>> BEGIN

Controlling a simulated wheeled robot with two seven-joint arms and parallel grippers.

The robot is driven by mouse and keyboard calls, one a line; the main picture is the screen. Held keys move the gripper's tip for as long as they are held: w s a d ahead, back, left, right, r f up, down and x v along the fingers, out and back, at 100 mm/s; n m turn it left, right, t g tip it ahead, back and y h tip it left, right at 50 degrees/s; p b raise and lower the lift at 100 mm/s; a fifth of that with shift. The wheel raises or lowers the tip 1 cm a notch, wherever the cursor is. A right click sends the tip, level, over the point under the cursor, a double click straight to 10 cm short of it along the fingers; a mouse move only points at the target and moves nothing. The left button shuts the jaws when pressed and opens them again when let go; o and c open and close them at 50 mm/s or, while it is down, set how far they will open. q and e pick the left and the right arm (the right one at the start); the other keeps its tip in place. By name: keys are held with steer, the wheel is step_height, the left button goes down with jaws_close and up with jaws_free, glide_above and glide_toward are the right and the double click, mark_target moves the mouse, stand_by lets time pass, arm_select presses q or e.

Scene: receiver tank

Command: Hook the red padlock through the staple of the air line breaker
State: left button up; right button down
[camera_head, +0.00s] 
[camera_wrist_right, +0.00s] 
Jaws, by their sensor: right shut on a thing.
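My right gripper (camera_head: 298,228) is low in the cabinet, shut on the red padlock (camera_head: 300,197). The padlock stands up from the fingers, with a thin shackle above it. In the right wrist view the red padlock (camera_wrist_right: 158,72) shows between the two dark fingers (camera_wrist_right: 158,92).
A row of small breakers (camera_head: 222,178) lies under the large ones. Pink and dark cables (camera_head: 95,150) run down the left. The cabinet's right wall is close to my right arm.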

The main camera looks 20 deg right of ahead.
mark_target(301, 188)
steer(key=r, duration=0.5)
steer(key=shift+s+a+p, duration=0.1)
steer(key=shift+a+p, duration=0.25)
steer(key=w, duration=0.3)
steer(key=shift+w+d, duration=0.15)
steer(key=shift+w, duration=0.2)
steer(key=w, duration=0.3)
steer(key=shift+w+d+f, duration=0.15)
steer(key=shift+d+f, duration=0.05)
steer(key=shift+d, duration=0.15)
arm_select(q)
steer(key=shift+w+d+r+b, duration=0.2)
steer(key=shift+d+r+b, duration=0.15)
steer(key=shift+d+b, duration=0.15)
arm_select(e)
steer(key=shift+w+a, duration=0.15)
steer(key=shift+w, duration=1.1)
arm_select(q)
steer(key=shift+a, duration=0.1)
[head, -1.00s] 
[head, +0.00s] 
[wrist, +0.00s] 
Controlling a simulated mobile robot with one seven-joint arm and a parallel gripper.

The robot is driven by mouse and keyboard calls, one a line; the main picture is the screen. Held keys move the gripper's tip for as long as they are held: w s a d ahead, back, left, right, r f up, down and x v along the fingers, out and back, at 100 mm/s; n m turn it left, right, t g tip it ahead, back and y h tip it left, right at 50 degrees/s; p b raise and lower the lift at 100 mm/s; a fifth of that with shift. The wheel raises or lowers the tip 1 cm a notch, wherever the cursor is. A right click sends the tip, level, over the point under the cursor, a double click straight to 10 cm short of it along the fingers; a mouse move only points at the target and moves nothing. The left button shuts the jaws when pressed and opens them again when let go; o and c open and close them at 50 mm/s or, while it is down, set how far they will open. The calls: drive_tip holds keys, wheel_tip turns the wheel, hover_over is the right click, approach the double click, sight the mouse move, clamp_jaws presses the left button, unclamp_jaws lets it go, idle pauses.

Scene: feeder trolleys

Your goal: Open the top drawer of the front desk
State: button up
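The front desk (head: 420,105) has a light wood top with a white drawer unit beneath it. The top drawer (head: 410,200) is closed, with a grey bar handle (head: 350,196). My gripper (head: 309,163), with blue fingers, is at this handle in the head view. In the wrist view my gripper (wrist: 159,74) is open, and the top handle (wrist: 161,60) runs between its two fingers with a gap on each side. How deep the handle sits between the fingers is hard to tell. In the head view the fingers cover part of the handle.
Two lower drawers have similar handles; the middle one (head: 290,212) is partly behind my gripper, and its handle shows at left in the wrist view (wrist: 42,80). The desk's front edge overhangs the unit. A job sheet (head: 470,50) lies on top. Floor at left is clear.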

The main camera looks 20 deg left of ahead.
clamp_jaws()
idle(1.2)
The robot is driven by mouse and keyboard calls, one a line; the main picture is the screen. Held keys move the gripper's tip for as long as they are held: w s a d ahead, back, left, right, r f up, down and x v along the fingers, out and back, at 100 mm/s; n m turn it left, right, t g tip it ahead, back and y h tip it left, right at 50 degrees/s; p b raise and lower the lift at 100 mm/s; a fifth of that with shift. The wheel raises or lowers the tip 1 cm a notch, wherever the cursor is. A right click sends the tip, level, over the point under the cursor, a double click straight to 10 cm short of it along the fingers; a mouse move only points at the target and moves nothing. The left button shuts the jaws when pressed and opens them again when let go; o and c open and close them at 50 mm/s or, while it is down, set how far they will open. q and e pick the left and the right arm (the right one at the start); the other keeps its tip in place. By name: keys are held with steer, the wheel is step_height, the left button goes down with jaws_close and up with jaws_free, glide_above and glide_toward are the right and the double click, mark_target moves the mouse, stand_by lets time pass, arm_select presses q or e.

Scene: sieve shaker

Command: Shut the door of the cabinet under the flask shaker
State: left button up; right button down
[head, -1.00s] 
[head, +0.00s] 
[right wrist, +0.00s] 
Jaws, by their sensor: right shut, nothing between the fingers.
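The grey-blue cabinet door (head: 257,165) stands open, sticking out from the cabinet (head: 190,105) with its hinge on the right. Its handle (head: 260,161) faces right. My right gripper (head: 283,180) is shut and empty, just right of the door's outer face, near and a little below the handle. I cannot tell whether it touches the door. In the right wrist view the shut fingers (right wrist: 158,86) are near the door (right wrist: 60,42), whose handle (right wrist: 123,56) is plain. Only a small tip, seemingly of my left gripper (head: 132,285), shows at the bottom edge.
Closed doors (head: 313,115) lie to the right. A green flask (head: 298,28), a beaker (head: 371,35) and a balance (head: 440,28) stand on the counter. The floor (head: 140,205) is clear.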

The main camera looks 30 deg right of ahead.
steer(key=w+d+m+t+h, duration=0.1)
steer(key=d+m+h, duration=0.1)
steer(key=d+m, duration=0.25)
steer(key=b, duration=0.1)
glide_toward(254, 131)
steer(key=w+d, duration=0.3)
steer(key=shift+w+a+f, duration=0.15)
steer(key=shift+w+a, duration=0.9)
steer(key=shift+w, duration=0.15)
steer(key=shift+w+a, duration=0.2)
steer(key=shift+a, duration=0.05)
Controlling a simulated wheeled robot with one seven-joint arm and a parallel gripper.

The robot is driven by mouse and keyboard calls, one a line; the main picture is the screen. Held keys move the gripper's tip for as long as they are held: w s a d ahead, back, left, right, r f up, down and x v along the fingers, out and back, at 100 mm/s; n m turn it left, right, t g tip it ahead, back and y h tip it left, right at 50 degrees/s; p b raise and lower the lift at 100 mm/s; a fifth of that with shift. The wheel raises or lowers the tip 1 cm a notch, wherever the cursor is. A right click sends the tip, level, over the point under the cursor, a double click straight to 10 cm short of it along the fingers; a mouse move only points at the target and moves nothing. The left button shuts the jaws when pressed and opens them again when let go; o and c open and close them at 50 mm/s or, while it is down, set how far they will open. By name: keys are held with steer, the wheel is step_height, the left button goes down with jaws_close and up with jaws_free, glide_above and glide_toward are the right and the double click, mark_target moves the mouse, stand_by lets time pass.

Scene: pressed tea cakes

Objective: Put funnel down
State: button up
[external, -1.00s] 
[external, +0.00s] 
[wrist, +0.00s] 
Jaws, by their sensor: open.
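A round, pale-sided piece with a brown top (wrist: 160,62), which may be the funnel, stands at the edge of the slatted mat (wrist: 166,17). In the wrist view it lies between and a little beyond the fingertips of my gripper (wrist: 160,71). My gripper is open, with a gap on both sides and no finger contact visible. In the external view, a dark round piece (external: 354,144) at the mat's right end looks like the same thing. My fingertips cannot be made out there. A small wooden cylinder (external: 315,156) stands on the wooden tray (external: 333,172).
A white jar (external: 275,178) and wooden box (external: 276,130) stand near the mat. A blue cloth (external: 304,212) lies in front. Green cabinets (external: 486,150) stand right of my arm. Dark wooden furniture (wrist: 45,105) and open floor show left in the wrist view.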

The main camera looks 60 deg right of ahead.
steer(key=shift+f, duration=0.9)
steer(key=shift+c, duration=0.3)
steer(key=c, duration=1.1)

>> END

▸ Goal of the exercise:
Gather all lines where the word "Controlling" appears.

▸ Answer to this exercise:
Controlling a simulated wheeled robot with two seven-joint arms and parallel grippers.
Controlling a simulated mobile robot with one seven-joint arm and a parallel gripper.
Controlling a simulated wheeled robot with one seven-joint arm and a parallel gripper.

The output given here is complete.